I'm not so wise as the lawyer guys, but strictly between us two --
The woman that kissed him and -- pinched his poke -- was the lady that's known as Lou.
Yes, for the majority, life was hard and unrewarding. And for the lucky few, maybe this excerpt from the “Spell of the Yukon”, gives another slant on success.

left: Excerpt from the “Spell of the Yukon”, by Robert Service. This poem is on a plaque at the Yukon Suspension Bridge.
We, on the other hand, belong to the coddled generation. On sea, we luxuriated in a cruise ship, sleeping in a nice bed, gorging ourselves with the surfeit of all the free food, snacks, drinks, and pastries we can eat. On land, we were chauffeured around in tour buses, where you can listen to the narration of the tour guides, or just fall asleep. Which many did, albeit not very comfortably. Well, we were obviously not in search of gold, but something more evanescent and yet more enduring; the memory of enjoying the immense vistas of nature with snowcapped mountains, the awesome glaciers, and the wildlife still roaming around. And sometimes we listened to what Robert Service had to say.
So we took a Princess cruise-tour starting out of Fairbanks. We have been in Alaska twice before, the first time for 24 days, traveling all the way to the frigid town of Barrow in the far North, going to the Kenai Peninsula in the South, and flying to Wrangell-St Elias Natural Park in the Southeast, one of the most spectacular of all of Alaska’s Parks. This time it was in late spring of 2018, and we did not have to contend with icy conditions. The itinerary called for five days on land, driving south from Fairbanks, then boarding our cruise ship in Whittier.

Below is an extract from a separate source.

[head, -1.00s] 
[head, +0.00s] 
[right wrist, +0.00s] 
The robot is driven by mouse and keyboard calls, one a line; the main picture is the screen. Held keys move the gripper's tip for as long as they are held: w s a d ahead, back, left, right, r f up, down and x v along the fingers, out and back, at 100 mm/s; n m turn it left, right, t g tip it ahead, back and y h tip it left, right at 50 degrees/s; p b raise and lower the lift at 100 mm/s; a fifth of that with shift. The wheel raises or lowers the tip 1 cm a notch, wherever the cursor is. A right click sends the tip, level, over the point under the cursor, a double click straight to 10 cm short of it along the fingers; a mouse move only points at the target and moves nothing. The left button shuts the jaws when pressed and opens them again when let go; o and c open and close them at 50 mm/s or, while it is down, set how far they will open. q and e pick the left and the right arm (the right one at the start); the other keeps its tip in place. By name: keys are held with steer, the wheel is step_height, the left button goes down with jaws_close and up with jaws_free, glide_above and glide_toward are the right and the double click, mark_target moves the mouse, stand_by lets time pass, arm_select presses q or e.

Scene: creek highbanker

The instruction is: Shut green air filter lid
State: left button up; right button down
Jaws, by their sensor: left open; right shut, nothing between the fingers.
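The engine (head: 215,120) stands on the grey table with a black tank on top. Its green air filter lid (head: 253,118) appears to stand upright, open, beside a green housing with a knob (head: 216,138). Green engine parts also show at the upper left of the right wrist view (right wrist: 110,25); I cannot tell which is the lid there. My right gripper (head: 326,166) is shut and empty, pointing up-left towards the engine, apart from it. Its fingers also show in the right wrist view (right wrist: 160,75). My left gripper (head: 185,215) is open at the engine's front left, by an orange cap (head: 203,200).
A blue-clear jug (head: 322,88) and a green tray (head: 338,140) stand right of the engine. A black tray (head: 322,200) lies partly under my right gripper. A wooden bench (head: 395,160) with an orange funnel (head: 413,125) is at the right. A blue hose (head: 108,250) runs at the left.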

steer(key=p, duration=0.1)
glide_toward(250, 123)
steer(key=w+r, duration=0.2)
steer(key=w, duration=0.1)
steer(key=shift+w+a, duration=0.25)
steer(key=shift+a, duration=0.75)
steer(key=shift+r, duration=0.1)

We then spent a week on the frigid waters of Alaska, starting in Whittier and disembarking in Vancouver. There were two other good friends in our party, Ludwig Gentner from München, Germany, and his wife Renate Gentner, from Klagenfurt in Austria. Yes, it was an easy, enjoyable trip. There were no winter gales to contend with; as a matter of fact; the weather was incredibly marvelous throughout our whole trip. We sometimes do not realize how lucky our generation is.